[Start Dataset section]

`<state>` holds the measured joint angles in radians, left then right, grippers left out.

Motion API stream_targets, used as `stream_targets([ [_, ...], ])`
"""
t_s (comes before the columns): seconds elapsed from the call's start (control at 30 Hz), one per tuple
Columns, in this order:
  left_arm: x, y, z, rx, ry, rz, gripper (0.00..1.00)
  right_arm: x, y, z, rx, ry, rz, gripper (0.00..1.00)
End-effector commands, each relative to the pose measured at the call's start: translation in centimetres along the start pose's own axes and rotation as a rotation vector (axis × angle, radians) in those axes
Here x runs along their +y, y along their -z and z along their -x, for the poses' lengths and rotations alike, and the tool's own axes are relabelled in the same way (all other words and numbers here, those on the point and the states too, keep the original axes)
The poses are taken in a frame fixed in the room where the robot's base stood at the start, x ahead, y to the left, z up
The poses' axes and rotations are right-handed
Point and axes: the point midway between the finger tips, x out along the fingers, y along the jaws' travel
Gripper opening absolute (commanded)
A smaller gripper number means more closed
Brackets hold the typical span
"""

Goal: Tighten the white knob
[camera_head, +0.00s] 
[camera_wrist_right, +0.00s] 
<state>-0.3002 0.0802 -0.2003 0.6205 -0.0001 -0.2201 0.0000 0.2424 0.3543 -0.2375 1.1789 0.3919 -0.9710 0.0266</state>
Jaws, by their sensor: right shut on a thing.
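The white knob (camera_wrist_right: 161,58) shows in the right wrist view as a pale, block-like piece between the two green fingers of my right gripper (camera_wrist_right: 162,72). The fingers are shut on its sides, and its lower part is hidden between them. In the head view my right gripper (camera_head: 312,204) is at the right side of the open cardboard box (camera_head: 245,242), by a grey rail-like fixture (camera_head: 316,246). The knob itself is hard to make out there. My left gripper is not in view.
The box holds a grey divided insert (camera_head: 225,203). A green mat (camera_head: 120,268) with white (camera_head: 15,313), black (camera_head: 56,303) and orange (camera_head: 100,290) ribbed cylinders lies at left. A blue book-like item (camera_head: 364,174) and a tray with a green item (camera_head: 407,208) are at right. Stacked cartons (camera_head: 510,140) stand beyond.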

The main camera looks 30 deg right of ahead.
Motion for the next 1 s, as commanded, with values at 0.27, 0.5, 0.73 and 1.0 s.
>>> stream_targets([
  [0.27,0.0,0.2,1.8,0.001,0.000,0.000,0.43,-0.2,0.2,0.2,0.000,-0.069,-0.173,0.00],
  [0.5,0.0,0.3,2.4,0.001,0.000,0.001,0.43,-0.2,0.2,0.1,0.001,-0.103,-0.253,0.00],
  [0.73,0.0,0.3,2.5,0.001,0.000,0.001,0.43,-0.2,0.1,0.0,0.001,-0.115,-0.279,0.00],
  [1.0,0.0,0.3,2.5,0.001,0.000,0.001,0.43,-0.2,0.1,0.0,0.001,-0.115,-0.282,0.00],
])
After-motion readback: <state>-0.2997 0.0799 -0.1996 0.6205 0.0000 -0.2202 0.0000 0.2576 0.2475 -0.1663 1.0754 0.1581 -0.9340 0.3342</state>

[End Dataset section]

▸ Task description
Repeat the data exactly. Leave nothing out.

▸ Written solution
`<state>` holds the measured joint angles in radians, left then right, grippers left out.

Motion API stream_targets, used as `stream_targets([ [_, ...], ])`
"""
t_s (comes before the columns): seconds elapsed from the call's start (control at 30 Hz), one per tuple
Columns, in this order:
  left_arm: x, y, z, rx, ry, rz, gripper (0.00..1.00)
  right_arm: x, y, z, rx, ry, rz, gripper (0.00..1.00)
End-effector commands, each relative to the pose measured at the call's start: translation in centimetres along the start pose's own axes and rotation as a rotation vector (axis × angle, radians) in those axes
Here x runs along their +y, y along their -z and z along their -x, for the poses' lengths and rotations alike, and the tool's own axes are relabelled in the same way (all other words and numbers here, those on the point and the states too, keep the original axes)
The poses are taken in a frame fixed in the room where the robot's base stood at the start, x ahead, y to the left, z up
The poses' axes and rotations are right-handed
Point and axes: the point midway between the finger tips, x out along the fingers, y along the jaws' travel
Gripper opening absolute (commanded)
A smaller gripper number means more closed
Brackets hold the typical span
"""

Goal: Tighten the white knob
[camera_head, +0.00s] 
[camera_wrist_right, +0.00s] 
<state>-0.3002 0.0802 -0.2003 0.6205 -0.0001 -0.2201 0.0000 0.2424 0.3543 -0.2375 1.1789 0.3919 -0.9710 0.0266</state>
Jaws, by their sensor: right shut on a thing.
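The white knob (camera_wrist_right: 161,58) shows in the right wrist view as a pale, block-like piece between the two green fingers of my right gripper (camera_wrist_right: 162,72). The fingers are shut on its sides, and its lower part is hidden between them. In the head view my right gripper (camera_head: 312,204) is at the right side of the open cardboard box (camera_head: 245,242), by a grey rail-like fixture (camera_head: 316,246). The knob itself is hard to make out there. My left gripper is not in view.
The box holds a grey divided insert (camera_head: 225,203). A green mat (camera_head: 120,268) with white (camera_head: 15,313), black (camera_head: 56,303) and orange (camera_head: 100,290) ribbed cylinders lies at left. A blue book-like item (camera_head: 364,174) and a tray with a green item (camera_head: 407,208) are at right. Stacked cartons (camera_head: 510,140) stand beyond.

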The main camera looks 30 deg right of ahead.
Motion for the next 1 s, as commanded, with values at 0.27, 0.5, 0.73 and 1.0 s.
>>> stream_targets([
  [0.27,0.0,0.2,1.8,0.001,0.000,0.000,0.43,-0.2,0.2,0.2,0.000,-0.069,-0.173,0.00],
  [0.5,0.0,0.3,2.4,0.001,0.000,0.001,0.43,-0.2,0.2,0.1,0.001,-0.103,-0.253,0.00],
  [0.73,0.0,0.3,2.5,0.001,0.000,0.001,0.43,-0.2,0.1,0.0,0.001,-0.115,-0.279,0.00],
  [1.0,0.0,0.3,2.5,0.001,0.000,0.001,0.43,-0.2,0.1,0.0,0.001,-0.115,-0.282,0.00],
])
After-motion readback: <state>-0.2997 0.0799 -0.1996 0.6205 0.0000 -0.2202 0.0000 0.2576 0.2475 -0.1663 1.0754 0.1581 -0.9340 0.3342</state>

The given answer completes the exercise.